* **Data for this task**

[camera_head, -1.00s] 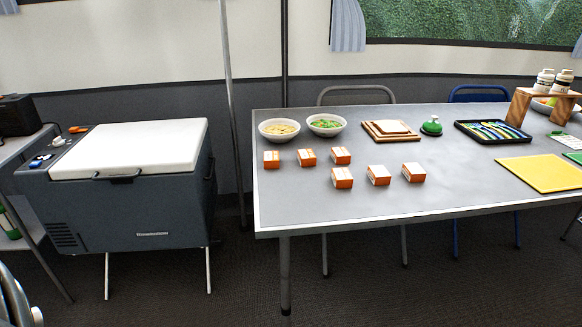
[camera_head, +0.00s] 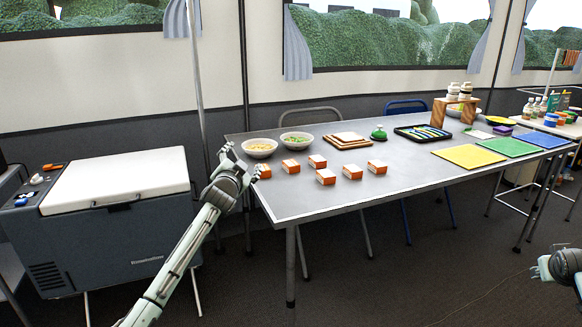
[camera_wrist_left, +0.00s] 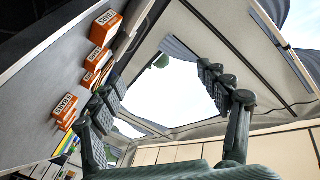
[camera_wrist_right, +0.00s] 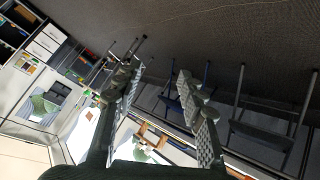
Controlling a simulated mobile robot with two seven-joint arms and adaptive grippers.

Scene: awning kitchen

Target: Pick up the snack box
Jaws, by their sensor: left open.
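Several small orange-and-white snack boxes stand on the grey table (camera_head: 300,208), among them a front box (camera_head: 326,177) and a back box (camera_head: 317,161).
A yellow mat (camera_head: 468,156) lies to the right. A white-lidded cooler (camera_head: 118,180) and a pole (camera_head: 200,90) are on the left.

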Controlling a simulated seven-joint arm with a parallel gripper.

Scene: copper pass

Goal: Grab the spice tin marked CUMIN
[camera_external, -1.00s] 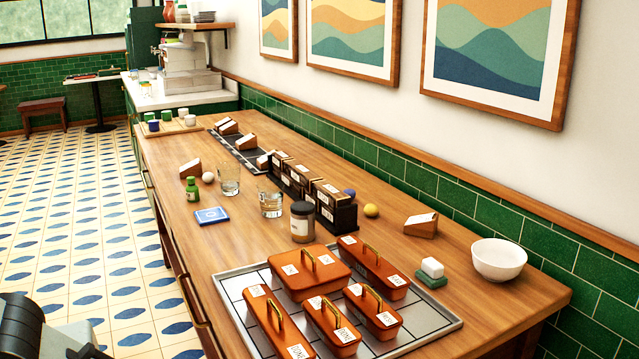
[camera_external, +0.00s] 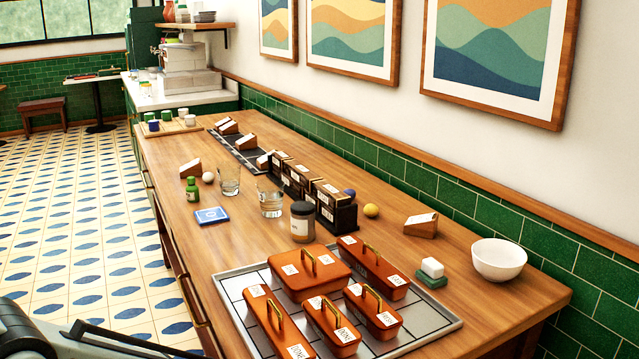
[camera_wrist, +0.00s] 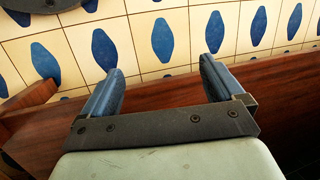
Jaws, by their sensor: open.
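Several dark spice tins with pale labels (camera_external: 318,192) stand in a row in a dark rack on the wooden counter, in the middle of the external view. The lettering is too small to read, so I cannot tell which one is marked CUMIN. My gripper (camera_wrist: 162,78) is open and empty in the wrist view, its two fingers apart over the tiled floor and brown wood. No tin shows in the wrist view. In the external view my arm is at the lower left, off the counter's near side and well away from the rack.
A grey tray (camera_external: 232,290) holds several lidded copper boxes in front of the rack. A dark-lidded jar (camera_external: 302,222) and a glass (camera_external: 270,200) stand close to the rack's left. A yellow ball (camera_external: 371,210) lies at its right. A white bowl (camera_external: 499,260) is at the right end.

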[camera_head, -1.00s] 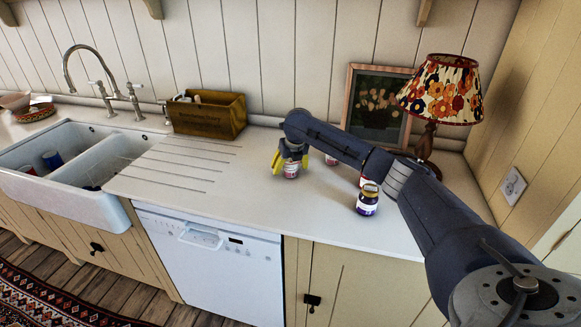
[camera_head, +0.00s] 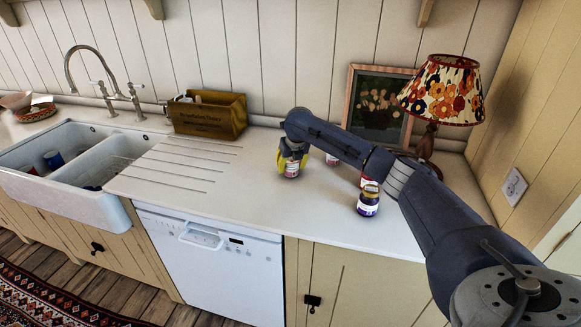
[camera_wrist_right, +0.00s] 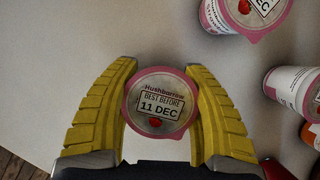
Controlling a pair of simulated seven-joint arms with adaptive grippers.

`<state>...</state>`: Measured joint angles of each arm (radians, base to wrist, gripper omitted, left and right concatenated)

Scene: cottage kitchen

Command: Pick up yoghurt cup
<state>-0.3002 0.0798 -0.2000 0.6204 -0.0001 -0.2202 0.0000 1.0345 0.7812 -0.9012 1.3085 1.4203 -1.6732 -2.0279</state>
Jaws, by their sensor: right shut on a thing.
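A yoghurt cup (camera_head: 291,170) with a pale side and a pink-edged lid stands on the white counter. In the right wrist view its round lid (camera_wrist_right: 160,103) reads "Hushbarrow, best before 11 DEC". My right gripper (camera_head: 290,163) has its yellow fingers shut on this cup, one finger on each side, and it also shows in the right wrist view (camera_wrist_right: 161,108). My left gripper is out of the frames.
A jar with a dark label (camera_head: 368,201) stands right of the gripper, under my right arm. A wooden box (camera_head: 208,115), a picture frame (camera_head: 378,108) and a floral lamp (camera_head: 441,90) stand at the back. The counter front (camera_head: 255,205) is clear.

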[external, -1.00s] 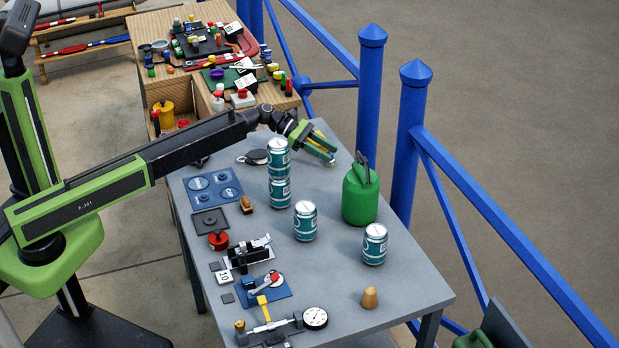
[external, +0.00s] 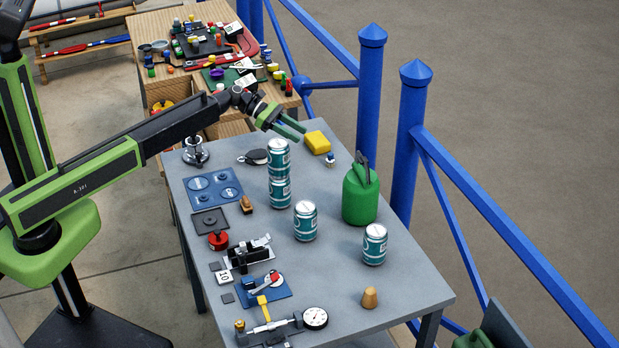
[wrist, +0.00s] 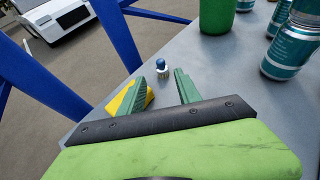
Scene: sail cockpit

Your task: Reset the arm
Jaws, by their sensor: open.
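My gripper (external: 297,133) is raised over the far end of the grey table (external: 335,270), with its green fingers apart and nothing between them. In the wrist view my gripper (wrist: 160,88) shows both fingers spread. A yellow block (external: 317,142) lies on the table just beyond the fingertips; it also shows in the wrist view (wrist: 138,98), partly behind the left finger. A small blue-topped piece (external: 330,159) stands near the block and shows in the wrist view (wrist: 162,68) between and beyond the fingertips.
Two stacked teal cans (external: 279,175) stand close below my gripper. Single cans (external: 305,221) (external: 374,244) and a green jug (external: 361,196) stand farther right. Fittings and a dial gauge (external: 315,318) line the left side. Blue railing posts (external: 371,90) rise behind the table.

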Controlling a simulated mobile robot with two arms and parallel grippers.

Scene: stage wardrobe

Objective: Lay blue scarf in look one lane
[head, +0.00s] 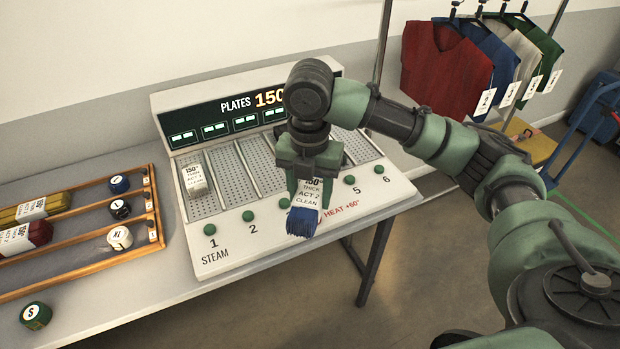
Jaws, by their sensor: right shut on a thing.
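My right gripper (306,188) is shut on the blue scarf (301,223), which hangs below the fingers over the front of the plate machine, near the "HEAT +60°" lettering. Its white tag, reading 150° THICK ACT 2 CLEAN, faces up; the gripper hides much of the scarf. The wooden lane tray (70,285) lies on the table to the left, well apart from the gripper. A yellow roll (58,202) and a red roll (40,232) lie in its lanes. Small tags mark the lanes' right ends; I cannot read which is look one. My left gripper is out of view.
The plate machine (215,262) has a white tagged piece (195,180) on plate 1. Blue (119,184), black (120,208) and white (120,238) round pieces sit in the tray. A green one (35,315) sits in front. Garments (440,70) hang at the back right.

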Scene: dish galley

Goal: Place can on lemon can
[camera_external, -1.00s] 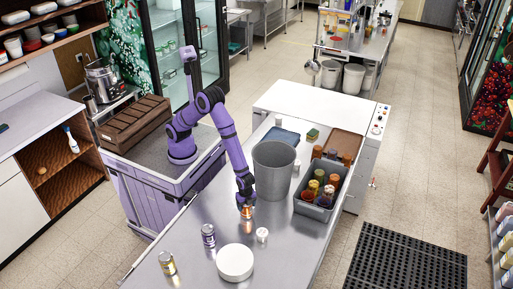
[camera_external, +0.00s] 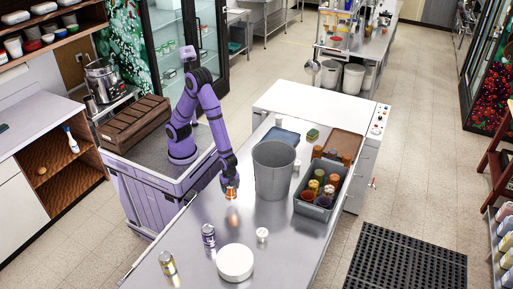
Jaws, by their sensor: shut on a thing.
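My gripper (camera_external: 230,183) is shut on an orange can (camera_external: 231,193) and holds it above the steel counter, left of the grey bin. A yellow can (camera_external: 167,263), which looks like the lemon can, stands upright near the counter's front left edge. A purple and silver can (camera_external: 208,235) stands between the held can and the yellow one. Both standing cans are apart from my gripper. The labels are too small to read.
A white round container (camera_external: 235,263) and a small white item (camera_external: 262,234) sit on the counter (camera_external: 200,270). A tall grey bin (camera_external: 273,172) and a grey crate (camera_external: 318,208) of bottles stand to the right. Bare counter lies around the cans.

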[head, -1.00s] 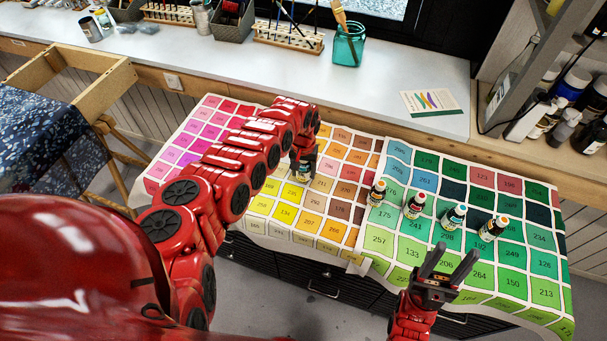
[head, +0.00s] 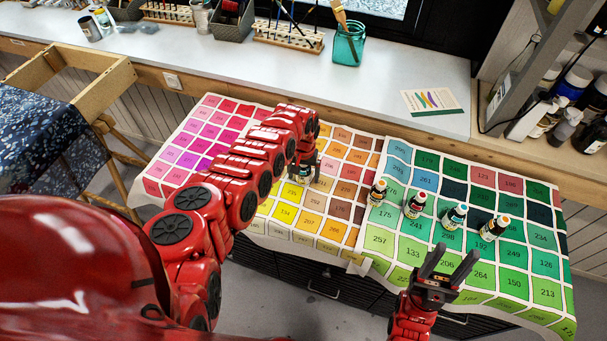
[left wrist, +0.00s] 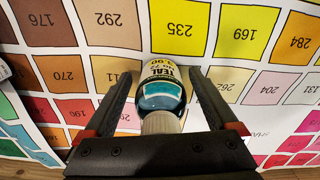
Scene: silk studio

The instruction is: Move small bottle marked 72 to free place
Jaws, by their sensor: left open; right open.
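A small bottle with a teal label band (left wrist: 161,92) is between the fingers of my left gripper (left wrist: 160,85) in the left wrist view. Its label reads TEAL with what looks like 72, and its pale cap faces the gripper's palm. The fingers are open, one on each side of the bottle; contact is not clear. In the head view my left gripper (head: 303,172) reaches down over the yellow squares of the colour chart, largely hiding that bottle. My right gripper (head: 450,262) is open and empty over the front of the green chart.
The yellow and brown chart (head: 335,222) around the left gripper is mostly bare. Shelves of bottles (head: 575,85) stand at the right.

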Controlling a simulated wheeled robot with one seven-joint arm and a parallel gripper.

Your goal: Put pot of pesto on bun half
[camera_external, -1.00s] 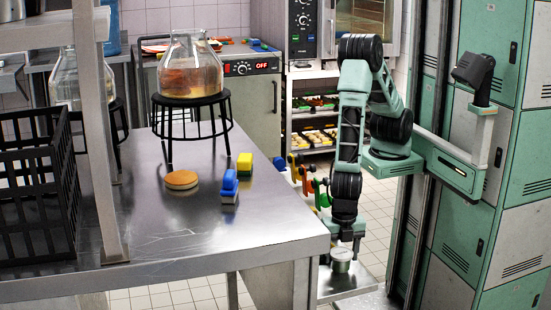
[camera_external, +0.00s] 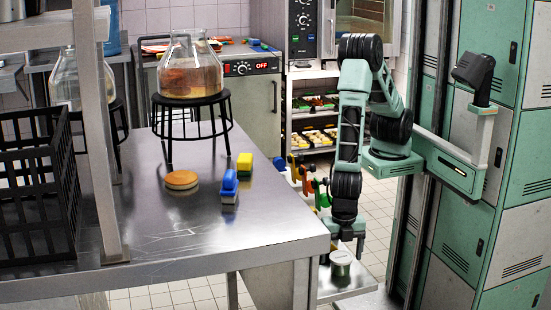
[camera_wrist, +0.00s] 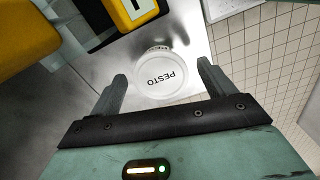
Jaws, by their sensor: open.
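The pot of pesto (camera_external: 341,257) stands upright on a low metal shelf beside the table's front right corner. Its round white lid, marked PESTO, faces up in the wrist view (camera_wrist: 161,78). My gripper (camera_external: 346,242) is open and points down just over the pot. In the wrist view the two fingertips (camera_wrist: 162,76) show on either side of the lid, with gaps. I cannot tell whether they reach down to the pot's height. The bun half (camera_external: 181,181) lies on the steel table, left of my gripper, with nothing on top.
A blue block (camera_external: 229,186) and a yellow block (camera_external: 244,163) are right of the bun. A black stand (camera_external: 192,105) with a glass vessel is behind it. A black crate (camera_external: 38,190) and shelf post (camera_external: 103,150) are at left. The table's front right is clear.

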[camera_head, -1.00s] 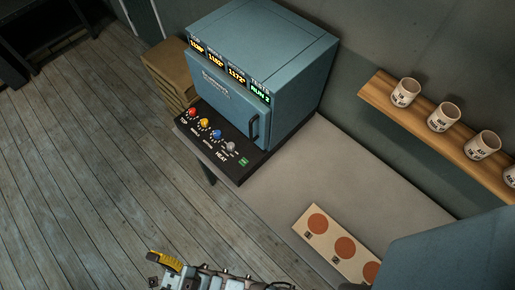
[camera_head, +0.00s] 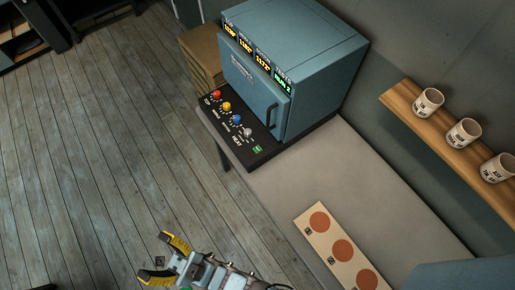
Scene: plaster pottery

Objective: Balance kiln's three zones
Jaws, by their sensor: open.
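The blue kiln (camera_head: 305,60) stands on the grey bench with its door shut. Orange readouts (camera_head: 246,44) and a green run readout run along its top front edge; their digits are too small to read surely. The black control panel (camera_head: 262,157) below has a red knob (camera_head: 216,95), a yellow knob (camera_head: 227,106), a blue knob (camera_head: 238,118), a grey HEAT knob (camera_head: 249,132) and a green button (camera_head: 257,149). My gripper (camera_head: 153,257) is open and empty at the lower left, over the floor side, apart from the panel.
A board with terracotta discs (camera_head: 319,221) lies on the bench (camera_head: 330,172). White labelled cups (camera_head: 428,102) stand on a wooden shelf (camera_head: 447,138) at the right. Brown boxes (camera_head: 203,56) sit left of the kiln. The plank floor (camera_head: 100,130) is clear.

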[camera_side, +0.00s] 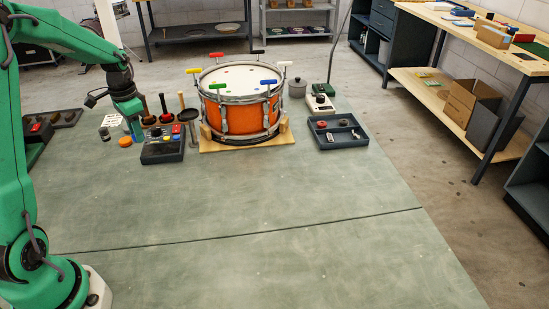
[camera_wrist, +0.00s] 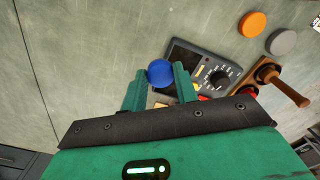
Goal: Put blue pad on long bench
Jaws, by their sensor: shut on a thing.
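The blue pad (camera_wrist: 160,72) is a small round disc between my fingertips in the wrist view. My gripper (camera_wrist: 158,84) is shut on it, beside a dark meter (camera_wrist: 203,66). In the side view my gripper (camera_side: 134,128) hangs low at the left, behind the meter; the pad is too small to make out there. A long wooden bench (camera_side: 470,25) with a lower shelf stands at the back right, far from my gripper. A wide green bench top (camera_side: 250,200) lies under my arm. I cannot tell which one the task calls the long bench.
An orange drum (camera_side: 236,118) with coloured keys on its rim stands on a wooden base. Wooden-handled tools (camera_side: 163,108) and an orange pad (camera_side: 125,141) are close to my gripper. A dark tray (camera_side: 338,132) lies right of the drum. The front of the green top is clear.

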* **Required work**
Without the pictures, copy the entries from their first line through the line containing "Target: Pick up the snack box", and only those lines.

* **Written reply**
[camera_head, -1.00s] 
[camera_head, +0.00s] 
[camera_wrist_left, +0.00s] 
[camera_wrist_right, +0.00s] 
Controlling a simulated mobile robot with two seven-joint arms and adaptive grippers.

Scene: awning kitchen

Target: Pick up the snack box

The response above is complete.